* Problem:
What is needed is the run of lines from the one containing "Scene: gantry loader" through the one containing "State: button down", echoed exactly, with both ends kept and nothing added.

* Supplied material:
▶

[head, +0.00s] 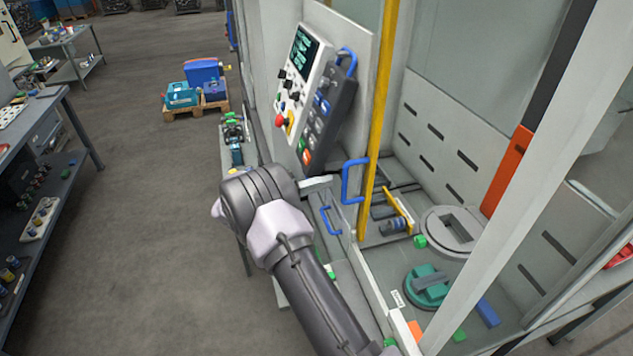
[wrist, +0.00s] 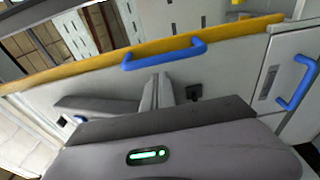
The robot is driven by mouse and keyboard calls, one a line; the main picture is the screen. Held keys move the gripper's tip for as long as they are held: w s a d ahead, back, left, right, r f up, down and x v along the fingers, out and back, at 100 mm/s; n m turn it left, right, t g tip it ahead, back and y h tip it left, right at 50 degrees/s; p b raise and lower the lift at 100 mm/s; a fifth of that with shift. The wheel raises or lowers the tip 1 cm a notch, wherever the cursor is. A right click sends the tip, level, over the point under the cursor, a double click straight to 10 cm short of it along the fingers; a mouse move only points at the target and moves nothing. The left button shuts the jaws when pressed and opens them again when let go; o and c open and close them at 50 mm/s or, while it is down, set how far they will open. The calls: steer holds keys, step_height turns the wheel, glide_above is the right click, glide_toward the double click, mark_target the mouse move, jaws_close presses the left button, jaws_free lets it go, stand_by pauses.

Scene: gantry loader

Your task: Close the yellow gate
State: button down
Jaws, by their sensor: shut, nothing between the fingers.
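The yellow gate shows as a tall yellow edge (head: 382,90) on the front of the pale machine, with a blue handle (head: 346,183) low on it. In the wrist view the yellow edge (wrist: 75,66) crosses the picture, with the blue handle (wrist: 163,53) near the middle. A wide view into the machine lies between this edge and the pale post to the right. My gripper (head: 322,184) is just left of the handle in the head view. In the wrist view its pale fingers (wrist: 158,88) are together and empty, pointing toward the handle; I cannot tell whether they touch it.
A control panel (head: 300,75) with a red button projects above my gripper. A smaller blue handle (head: 331,220) sits below. Inside the machine are a green round part (head: 428,286) and a grey round fixture (head: 450,230). Open floor (head: 150,220) lies left; a workbench (head: 45,120) stands beyond.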

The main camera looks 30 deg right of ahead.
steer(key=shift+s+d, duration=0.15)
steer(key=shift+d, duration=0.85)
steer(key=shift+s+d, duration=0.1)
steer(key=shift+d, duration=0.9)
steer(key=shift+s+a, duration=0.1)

◀

* Task response:
Scene: gantry loader

Your task: Close the yellow gate
State: button down

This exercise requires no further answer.